В Савватьеве новые порядки сильно ударили по благосостоянию священнослужителей. Они, как уже говорилось, жили в XIX в. в основном за счет земли. Из-за постепенного отказа крестьян арендовать церковные земли, доход причтов с них сильно упал. И перед революцией о. Александр уже получал государственное жалование около 300 руб. в год. С прочими источниками он имел порядка 400-500 руб. годового дохода, что делало его довольно богатым человеком (близко к норме для священника, устанавливавшейся государством в 600 руб.). Причетник в Савватьеве в сумме жалованья и выплат с прихожан имел около 150 руб. в год (при норме в 250 руб.)19. Жалование перестали выплачивать в 1918 году, но уже за несколько лет до этого, с началом войны, деньги стали обесцениваться и поступать нерегулярно. Это был очередной “звонок”, оповещавший о том, что старым отношениям крестьян и священников приходит конец.

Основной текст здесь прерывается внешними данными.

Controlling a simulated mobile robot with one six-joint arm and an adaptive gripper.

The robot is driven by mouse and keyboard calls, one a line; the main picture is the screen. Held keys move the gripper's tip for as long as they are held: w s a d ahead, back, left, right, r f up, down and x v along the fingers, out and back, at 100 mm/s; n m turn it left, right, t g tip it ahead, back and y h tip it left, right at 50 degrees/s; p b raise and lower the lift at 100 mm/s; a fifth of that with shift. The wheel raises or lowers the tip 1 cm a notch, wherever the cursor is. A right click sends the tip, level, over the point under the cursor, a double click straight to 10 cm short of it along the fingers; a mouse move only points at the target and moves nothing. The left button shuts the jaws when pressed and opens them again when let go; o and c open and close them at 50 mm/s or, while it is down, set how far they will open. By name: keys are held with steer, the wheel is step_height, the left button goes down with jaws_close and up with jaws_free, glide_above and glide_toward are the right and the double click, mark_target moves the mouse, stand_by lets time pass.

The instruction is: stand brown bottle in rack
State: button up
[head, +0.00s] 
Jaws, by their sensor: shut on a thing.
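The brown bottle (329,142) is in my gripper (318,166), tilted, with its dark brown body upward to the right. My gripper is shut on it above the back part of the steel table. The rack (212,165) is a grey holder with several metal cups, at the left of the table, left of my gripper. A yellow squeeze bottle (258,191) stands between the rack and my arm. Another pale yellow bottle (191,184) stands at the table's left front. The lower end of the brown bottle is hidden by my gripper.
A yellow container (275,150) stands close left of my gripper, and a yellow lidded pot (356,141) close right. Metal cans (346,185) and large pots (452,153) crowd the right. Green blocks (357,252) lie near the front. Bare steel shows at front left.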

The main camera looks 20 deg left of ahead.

Новая власть, с согласия и поддержки крестьян, произвела экспроприацию всей частной собственности. Но в здешней округе частными собственниками были почти только одни церкви. Естественно, что причт, как частный собственник, в первую очередь должен был лишиться своих земель. Плотная распашка вокруг храмов в начале 1930-х гг., хорошо видная на фотографиях, лучше документов говорит о том, что земли (на них при прежних владельцах росли леса) были новой властью отобраны и пущены в сельскохозяйственный оборот. То, чего сельские общины добивались много лет, с середины XIX в., наконец, после декрета о земле 26 октября 1917 г., совершилось20.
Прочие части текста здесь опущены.